- [Supplied information]:
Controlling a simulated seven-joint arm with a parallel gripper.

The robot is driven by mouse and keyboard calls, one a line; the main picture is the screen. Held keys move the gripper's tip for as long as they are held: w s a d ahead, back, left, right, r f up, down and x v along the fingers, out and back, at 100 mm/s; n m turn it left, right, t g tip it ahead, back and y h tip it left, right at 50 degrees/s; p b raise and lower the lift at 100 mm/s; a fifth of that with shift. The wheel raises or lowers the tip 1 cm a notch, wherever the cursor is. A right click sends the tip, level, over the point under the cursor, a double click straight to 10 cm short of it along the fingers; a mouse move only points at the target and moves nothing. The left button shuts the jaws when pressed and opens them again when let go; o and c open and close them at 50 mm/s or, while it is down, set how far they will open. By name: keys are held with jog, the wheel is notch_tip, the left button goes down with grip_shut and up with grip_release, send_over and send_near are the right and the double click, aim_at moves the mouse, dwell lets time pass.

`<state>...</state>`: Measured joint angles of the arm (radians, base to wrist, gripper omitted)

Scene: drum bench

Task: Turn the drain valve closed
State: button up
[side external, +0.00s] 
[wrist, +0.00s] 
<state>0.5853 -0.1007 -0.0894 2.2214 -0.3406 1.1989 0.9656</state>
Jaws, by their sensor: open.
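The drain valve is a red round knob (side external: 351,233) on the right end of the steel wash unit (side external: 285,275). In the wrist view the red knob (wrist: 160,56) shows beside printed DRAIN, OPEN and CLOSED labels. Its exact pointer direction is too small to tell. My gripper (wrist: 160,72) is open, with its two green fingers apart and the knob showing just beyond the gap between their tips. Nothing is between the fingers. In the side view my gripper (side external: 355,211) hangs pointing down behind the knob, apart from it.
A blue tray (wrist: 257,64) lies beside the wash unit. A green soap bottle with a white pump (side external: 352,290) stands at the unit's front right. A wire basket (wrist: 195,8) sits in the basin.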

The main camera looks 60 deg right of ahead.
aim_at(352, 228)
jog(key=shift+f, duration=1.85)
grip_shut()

- [Required work]:
Return, from the data, each line that has the word "joint" in it.

- [Written response]:
Controlling a simulated seven-joint arm with a parallel gripper.
`<state>...</state>`: Measured joint angles of the arm (radians, base to wrist, gripper omitted)

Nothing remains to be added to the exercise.